A religião existe por causa
do mundo metafísico - o mundo do espírito -, pois crê ela que é no mundo do
espírito que se encontra a verdade. O primeiro grande mandamento ensinado por
Jesus Cristo exige um amor total por Deus - aquele que, segundo ele, é espírito
(Jo 4:24). Se lermos na bíblia algo sobre a razão do triunfo humano, ela,
totalmente, estará ligada a Deus. Ele, vemos, é o grande vitorioso sobre o
Caos, sobre a Morte e sobre os demônios. Ele constitui o sentido da superação;
a razão da vida e da continuidade dela; ele é o grande sentido que permite o
homem não definhar em meio à hostilidade do mundo. Mas, também, Deus é aquele
que pode ser a razão da hostilidade do mundo. Ali, no contexto da hostilidade,
Deus ainda ordena marchar e viver. Que diga Jó.

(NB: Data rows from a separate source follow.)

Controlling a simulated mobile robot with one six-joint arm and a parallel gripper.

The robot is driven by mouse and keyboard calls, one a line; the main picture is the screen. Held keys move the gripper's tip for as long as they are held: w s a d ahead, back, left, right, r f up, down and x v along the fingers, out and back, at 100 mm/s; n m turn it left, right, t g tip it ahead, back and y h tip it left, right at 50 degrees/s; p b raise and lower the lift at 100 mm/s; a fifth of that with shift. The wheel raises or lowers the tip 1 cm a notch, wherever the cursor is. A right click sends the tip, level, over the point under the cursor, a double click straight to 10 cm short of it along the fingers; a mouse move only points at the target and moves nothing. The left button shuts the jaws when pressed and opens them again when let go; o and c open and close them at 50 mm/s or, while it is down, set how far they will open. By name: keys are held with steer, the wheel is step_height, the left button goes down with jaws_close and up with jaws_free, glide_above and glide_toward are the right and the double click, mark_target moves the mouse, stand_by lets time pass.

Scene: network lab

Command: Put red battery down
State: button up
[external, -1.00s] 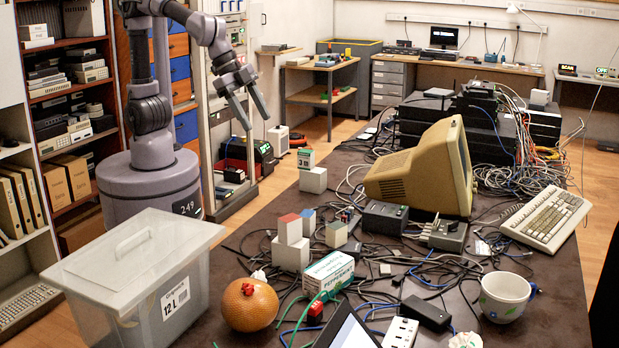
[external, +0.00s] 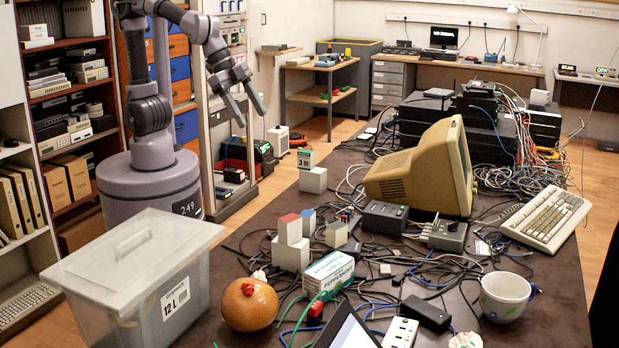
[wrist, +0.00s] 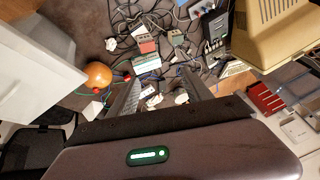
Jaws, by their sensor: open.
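A pale block with a red top (external: 290,228) stands upright on a white cube (external: 290,254) near the middle of the table; it may be the red battery, but I cannot be sure. It also shows in the wrist view (wrist: 147,46). My gripper (external: 251,117) is open, with nothing between its fingers. It hangs in the air behind and left of the block in the external view, well apart from it. In the wrist view my gripper (wrist: 160,78) points towards the cluttered table. A small red piece (external: 316,310) lies by the green cable.
A beige monitor (external: 425,170), a peppermint box (external: 328,272) and an orange ball (external: 249,312) stand on the table among tangled cables. A lidded clear bin (external: 140,295) stands front left.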

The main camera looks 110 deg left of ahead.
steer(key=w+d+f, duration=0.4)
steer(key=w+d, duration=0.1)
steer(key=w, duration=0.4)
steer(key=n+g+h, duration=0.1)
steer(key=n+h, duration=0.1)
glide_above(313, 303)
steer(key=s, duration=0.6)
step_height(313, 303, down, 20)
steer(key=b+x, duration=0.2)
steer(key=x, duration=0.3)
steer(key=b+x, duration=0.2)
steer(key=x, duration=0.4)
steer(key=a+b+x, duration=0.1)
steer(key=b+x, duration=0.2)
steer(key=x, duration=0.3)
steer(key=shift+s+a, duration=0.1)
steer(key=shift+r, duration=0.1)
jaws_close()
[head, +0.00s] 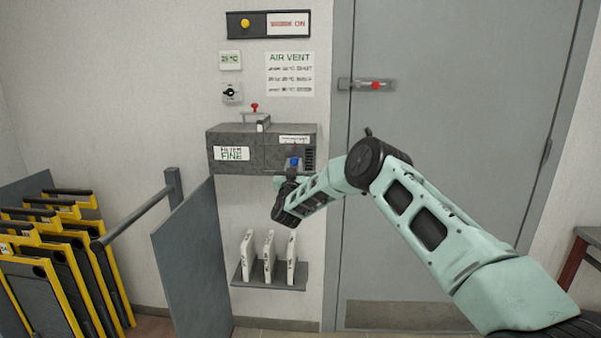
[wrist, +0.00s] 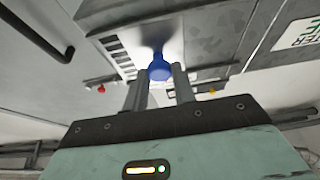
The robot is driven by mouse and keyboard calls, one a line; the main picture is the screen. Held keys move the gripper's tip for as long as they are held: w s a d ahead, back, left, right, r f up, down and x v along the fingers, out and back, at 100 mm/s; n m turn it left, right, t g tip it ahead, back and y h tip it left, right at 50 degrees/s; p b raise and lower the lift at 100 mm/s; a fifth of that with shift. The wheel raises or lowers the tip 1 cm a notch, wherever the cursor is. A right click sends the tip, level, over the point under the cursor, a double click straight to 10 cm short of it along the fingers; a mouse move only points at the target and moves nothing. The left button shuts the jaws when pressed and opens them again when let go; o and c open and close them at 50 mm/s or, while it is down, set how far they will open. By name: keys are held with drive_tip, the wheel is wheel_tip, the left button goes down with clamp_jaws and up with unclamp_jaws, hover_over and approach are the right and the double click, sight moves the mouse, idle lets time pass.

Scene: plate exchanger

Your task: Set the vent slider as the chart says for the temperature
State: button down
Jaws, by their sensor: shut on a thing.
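The blue knob of the vent slider (head: 294,162) sits on the right part of the grey vent box (head: 240,138). It also shows in the wrist view (wrist: 159,68), between my two fingers. My gripper (wrist: 160,92) is shut on the blue knob. In the head view, my gripper is mostly hidden behind my own wrist. The AIR VENT chart (head: 290,74) hangs above the box, with several lines too small to read surely. The temperature display (head: 230,60) left of it appears to read in the twenties, with its digits unclear.
A dial (head: 231,93) and a red-handled part (head: 255,108) are above the box. A shelf with white plates (head: 269,258) is below. A grey panel (head: 192,262) and yellow-framed racks (head: 62,262) stand left. A grey door (head: 450,95) with a red latch (head: 375,86) is right.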

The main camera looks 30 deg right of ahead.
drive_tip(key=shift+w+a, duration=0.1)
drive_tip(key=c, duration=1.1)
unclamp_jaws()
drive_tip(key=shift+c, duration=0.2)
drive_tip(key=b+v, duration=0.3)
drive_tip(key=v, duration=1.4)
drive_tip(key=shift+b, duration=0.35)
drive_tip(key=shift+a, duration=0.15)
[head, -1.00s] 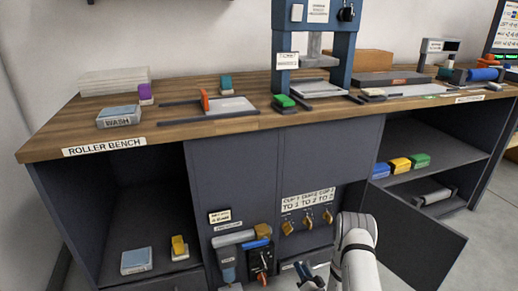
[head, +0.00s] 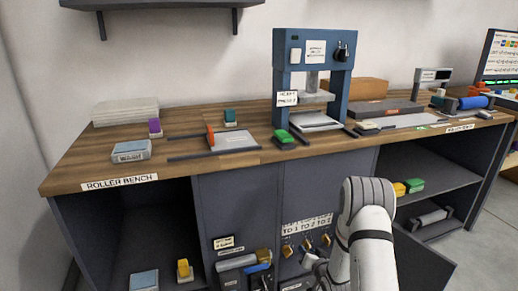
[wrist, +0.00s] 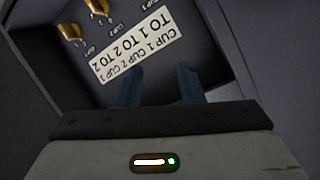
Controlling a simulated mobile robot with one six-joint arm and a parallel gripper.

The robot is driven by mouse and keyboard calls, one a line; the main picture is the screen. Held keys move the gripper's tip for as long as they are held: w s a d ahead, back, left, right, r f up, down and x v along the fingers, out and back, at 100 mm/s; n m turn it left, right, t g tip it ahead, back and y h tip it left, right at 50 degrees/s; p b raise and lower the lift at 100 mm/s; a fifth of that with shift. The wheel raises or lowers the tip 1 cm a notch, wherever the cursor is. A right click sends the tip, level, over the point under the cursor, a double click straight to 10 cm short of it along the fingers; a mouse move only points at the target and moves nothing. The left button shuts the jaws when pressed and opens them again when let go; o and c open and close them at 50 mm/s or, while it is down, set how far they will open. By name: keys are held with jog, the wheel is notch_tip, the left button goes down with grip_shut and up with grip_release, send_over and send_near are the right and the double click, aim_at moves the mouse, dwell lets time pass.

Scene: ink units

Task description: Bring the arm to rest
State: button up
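My gripper (wrist: 158,86) shows in the wrist view with its two dark blue fingers apart and nothing between them. In the head view my white arm (head: 370,235) rises at the lower right, in front of the bench. It hides part of the cabinet and of the open right-hand shelf bay. My gripper's fingers cannot be made out in the head view.
The roller bench (head: 90,168) carries a blue press (head: 338,95), a wash block (head: 131,151) and several small coloured blocks. An open cabinet door (head: 425,262) stands out right of my arm. Yellow and green blocks (head: 414,186) sit on the right shelf.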

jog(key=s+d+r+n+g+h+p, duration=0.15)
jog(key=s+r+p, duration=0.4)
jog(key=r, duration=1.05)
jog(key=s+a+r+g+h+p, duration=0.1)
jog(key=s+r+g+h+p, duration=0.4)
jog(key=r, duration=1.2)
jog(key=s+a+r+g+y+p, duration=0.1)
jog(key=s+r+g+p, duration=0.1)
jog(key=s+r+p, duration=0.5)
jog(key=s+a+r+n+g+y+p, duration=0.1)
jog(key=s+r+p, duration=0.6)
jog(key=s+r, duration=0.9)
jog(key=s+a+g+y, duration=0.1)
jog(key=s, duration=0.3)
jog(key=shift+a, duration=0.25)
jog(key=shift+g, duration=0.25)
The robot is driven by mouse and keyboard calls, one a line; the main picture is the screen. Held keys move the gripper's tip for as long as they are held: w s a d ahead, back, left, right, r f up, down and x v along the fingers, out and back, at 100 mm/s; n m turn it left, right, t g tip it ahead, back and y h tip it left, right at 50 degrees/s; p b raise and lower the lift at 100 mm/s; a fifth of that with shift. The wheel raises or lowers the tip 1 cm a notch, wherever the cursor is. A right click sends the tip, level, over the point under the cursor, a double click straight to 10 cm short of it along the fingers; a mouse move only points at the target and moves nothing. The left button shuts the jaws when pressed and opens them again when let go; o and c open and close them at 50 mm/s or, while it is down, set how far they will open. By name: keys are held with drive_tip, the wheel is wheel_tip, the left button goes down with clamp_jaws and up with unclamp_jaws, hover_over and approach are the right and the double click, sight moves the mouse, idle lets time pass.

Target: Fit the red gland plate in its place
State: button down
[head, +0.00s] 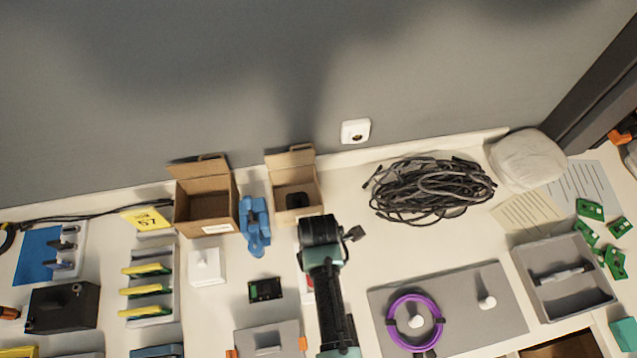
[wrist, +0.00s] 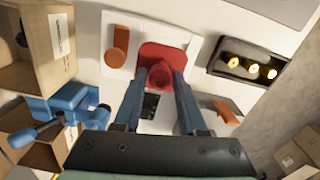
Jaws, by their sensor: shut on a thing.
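The red gland plate (wrist: 158,57) shows in the wrist view, with a raised red grip on it. My gripper (wrist: 161,84) is shut on that grip, one blue-grey finger on each side. The plate overlaps a pale panel (wrist: 110,68) in this view; I cannot tell whether it touches it. An orange-red piece (wrist: 117,45) stands beside it on the panel. In the head view my arm and dark wrist hide most of the plate; a red and white edge (head: 306,285) shows left of the arm. The fingertips are hidden there.
Two open cartons (head: 181,214) (head: 318,205) and a blue tool (head: 255,228) stand behind. A dark circuit card (head: 265,289) and a white block (head: 206,266) lie left. A grey panel (head: 490,325) with a purple ring (head: 391,330) and a cable heap (head: 430,188) are right.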

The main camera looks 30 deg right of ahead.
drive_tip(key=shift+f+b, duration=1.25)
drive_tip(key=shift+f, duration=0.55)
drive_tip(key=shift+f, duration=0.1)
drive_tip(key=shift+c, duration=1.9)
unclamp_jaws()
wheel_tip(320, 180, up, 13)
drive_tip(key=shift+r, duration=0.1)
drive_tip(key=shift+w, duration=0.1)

A busca pela compreensão das
coisas - essa infatigável "pulsão" que condena o homem a tentar
compreender tudo -, só pode ter sentido se de fato há sentido - se há espírito.
Nisso se sobressaem as religiões justamente porque, por exemplo, não há uma
matriz para a construção de sentidos no mundo e de moral mais potente. O mito
fundador do cristianismo (que, sob hipótese alguma, pode ser compreendido como
mentira) - a bíblia -, traz em si elementos tão potentes para a construção do
caráter do indivíduo, orientando-o para a vida, que a veracidade de sua
"metafísica" é evidente quando olhamos, no mundo ocidental, por
exemplo, a instituição do casamento monogâmico, sem contar o nome de cidades e,
como observou Nietzsche no seu livro "Além do Bem e do Mal", o rigor
científico e filosófico que, em seus primórdios, era uma demanda fundamentada
na veracidade de Deus (no caso da filosofia), e, por causa desta veracidade,
por ele ser o Criador do Mundo (não poderia, por isso, criar uma mentira, nem
algo inteligível ou ilógico): a "maldição" da teologia está
inalienavelmente fixa em nosso tecido cultural.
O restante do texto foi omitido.